Why you enjoy so much watching videos with everyday activities
Did you watch more videos than ever during the lockdown? Did you find yourself preferring flipping furniture videos or all kinds of tutorials over a quality series or movie? Well, you are not alone and there is an explanation.
Watching videos together create a feeling of virtual presence, which works as a much-needed replacement of the physical one the world has experienced last year: people watched concerts together, birthdays, graduations, cleaning, studying…
The YouTube teams analysed the viewership, content, and creative trends that have emerged around the world over the past year, through billions of hours of watched video and they claim that one main finding underlying this behaviour: the increasing indispensability of video in people’s lives, primarily for a sense of connection.

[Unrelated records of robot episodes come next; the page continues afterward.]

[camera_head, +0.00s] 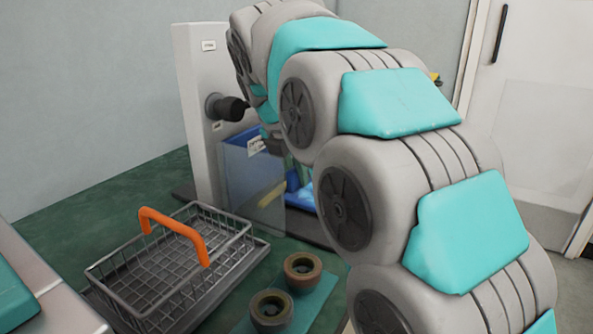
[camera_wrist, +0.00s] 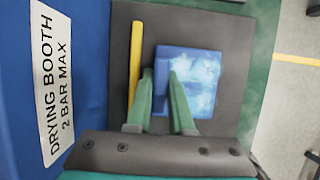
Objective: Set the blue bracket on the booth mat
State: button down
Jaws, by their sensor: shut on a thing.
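The blue bracket (camera_wrist: 196,82) has a square plate with shiny pale reflections and an upright flange. In the wrist view my gripper (camera_wrist: 161,82), with two green fingers, is shut on that flange. The bracket is over the dark grey booth mat (camera_wrist: 229,65), well inside its edges; I cannot tell whether it touches the mat. The drying booth (camera_wrist: 88,60) has a blue wall with a white label at the left.
A yellow bar (camera_wrist: 136,50) lies close left of the bracket. In the head view a wire basket (camera_head: 165,270) with an orange handle and two ring-shaped parts (camera_head: 302,270) (camera_head: 271,310) stand in front of the booth. A white machine (camera_head: 200,110) with a black knob stands behind.

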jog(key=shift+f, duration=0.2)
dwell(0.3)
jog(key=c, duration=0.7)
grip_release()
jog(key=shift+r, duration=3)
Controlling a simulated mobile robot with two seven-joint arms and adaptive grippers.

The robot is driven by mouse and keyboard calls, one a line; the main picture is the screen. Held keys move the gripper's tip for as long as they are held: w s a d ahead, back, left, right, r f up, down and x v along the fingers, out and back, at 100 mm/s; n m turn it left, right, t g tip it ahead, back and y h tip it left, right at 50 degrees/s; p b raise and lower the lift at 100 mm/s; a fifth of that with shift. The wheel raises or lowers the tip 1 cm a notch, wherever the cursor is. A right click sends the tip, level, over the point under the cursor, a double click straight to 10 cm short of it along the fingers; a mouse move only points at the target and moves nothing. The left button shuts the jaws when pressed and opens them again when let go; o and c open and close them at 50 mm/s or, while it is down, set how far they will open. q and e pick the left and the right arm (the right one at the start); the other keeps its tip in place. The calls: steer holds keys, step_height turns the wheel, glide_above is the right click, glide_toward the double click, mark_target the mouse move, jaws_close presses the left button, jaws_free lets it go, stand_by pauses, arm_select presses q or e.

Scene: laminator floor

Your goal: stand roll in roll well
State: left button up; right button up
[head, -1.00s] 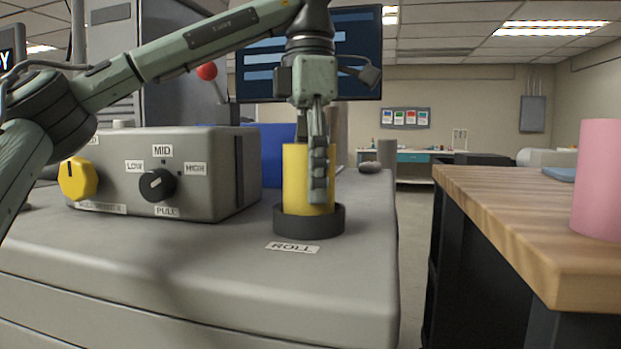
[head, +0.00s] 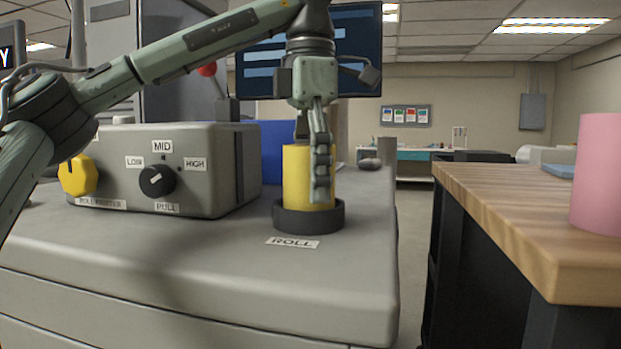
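A yellow roll (head: 296,178) stands upright in a dark ring-shaped roll well (head: 308,219) on the grey machine top, behind a label reading ROLL. The roll's lower end is hidden by the well's rim, so I cannot see whether it rests on the bottom. My left gripper (head: 312,160) points down from above and is shut on the roll. One finger lies across the roll's front right side, and the other is mostly hidden behind the roll. My right gripper is not in view.
A grey control box (head: 165,172) with a yellow knob and a black dial stands left of the well. A dark monitor (head: 358,55) is behind. A wooden table (head: 520,220) with a pink roll (head: 598,175) is at the right, across a gap. The machine top in front is clear.

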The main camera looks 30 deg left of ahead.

Here are the three main trends that the specialists identified from analysing the viewers and creators behaviour:
1. Live and simultaneous viewing help people gain a sense of community
As countries went into lockdown, people turned to online video to fill the gap of human contact. Watching videos with others, whether physically or in the virtual world, heightens immediacy, generating a stronger sense of connection.
There was an explosion of live stream events, as viewers continued to seek out ways to be together and substitute the events missing from their lives: 85% of people have watched a live stream over the past 12 months, including events like weddings on the collective Korean channel Wootso and NASA’s Perseverance rover landing on Mars, which garnered more than 2 million peak concurrent viewers and 22 million all-time playbacks.
‘With me’ videos create feelings of nearness
Simultaneous content — where viewers can follow along while their favorite creators do prerecorded activities — also creates similar feelings of nearness and community. “With me” videos garnered over 2 billion views globally in 2020. Clean with me, decorate with me, or study with me are a handful of ways viewers have been creating community through company.
2. Viewers want more relatable content
Over the past year, as our homes became offices, virtual schools, and day care centers, the once clear line between our public and private lives disappeared. In turn, people felt less pressure to project unrealistic images of their lives and grew to expect the same of their favorite creators and the content they produced.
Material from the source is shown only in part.